Exercise directions:
Search the material for the word "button" and report each line where it turns up.

Data lines:
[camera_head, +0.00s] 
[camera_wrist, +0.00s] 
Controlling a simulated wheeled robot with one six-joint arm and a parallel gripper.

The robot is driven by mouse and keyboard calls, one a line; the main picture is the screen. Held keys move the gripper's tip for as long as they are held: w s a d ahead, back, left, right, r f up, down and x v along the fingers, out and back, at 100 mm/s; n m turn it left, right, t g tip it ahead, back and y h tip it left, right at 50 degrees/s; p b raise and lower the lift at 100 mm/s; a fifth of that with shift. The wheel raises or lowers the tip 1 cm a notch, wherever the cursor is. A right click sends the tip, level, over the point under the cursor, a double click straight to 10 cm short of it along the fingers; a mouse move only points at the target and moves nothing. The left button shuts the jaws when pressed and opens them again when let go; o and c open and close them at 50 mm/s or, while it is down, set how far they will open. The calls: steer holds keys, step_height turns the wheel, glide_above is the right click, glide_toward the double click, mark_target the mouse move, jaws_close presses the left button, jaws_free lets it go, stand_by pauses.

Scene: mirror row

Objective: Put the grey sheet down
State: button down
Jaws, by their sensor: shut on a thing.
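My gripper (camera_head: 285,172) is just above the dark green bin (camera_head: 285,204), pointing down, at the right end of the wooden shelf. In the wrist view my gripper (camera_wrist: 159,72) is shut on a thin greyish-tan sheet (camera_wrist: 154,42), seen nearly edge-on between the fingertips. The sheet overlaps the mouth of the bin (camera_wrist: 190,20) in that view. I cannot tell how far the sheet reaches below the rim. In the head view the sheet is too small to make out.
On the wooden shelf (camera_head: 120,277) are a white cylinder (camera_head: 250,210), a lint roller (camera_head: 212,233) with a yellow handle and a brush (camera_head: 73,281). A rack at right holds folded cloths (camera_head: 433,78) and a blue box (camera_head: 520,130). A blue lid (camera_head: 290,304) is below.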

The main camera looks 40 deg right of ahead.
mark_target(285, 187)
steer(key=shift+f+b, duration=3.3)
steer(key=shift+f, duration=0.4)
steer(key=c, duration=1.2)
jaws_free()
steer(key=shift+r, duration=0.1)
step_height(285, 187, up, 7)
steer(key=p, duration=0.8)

Output:
The robot is driven by mouse and keyboard calls, one a line; the main picture is the screen. Held keys move the gripper's tip for as long as they are held: w s a d ahead, back, left, right, r f up, down and x v along the fingers, out and back, at 100 mm/s; n m turn it left, right, t g tip it ahead, back and y h tip it left, right at 50 degrees/s; p b raise and lower the lift at 100 mm/s; a fifth of that with shift. The wheel raises or lowers the tip 1 cm a notch, wherever the cursor is. A right click sends the tip, level, over the point under the cursor, a double click straight to 10 cm short of it along the fingers; a mouse move only points at the target and moves nothing. The left button shuts the jaws when pressed and opens them again when let go; o and c open and close them at 50 mm/s or, while it is down, set how far they will open. The calls: steer holds keys, step_height turns the wheel, glide_above is the right click, glide_toward the double click, mark_target the mouse move, jaws_close presses the left button, jaws_free lets it go, stand_by pauses.
State: button down

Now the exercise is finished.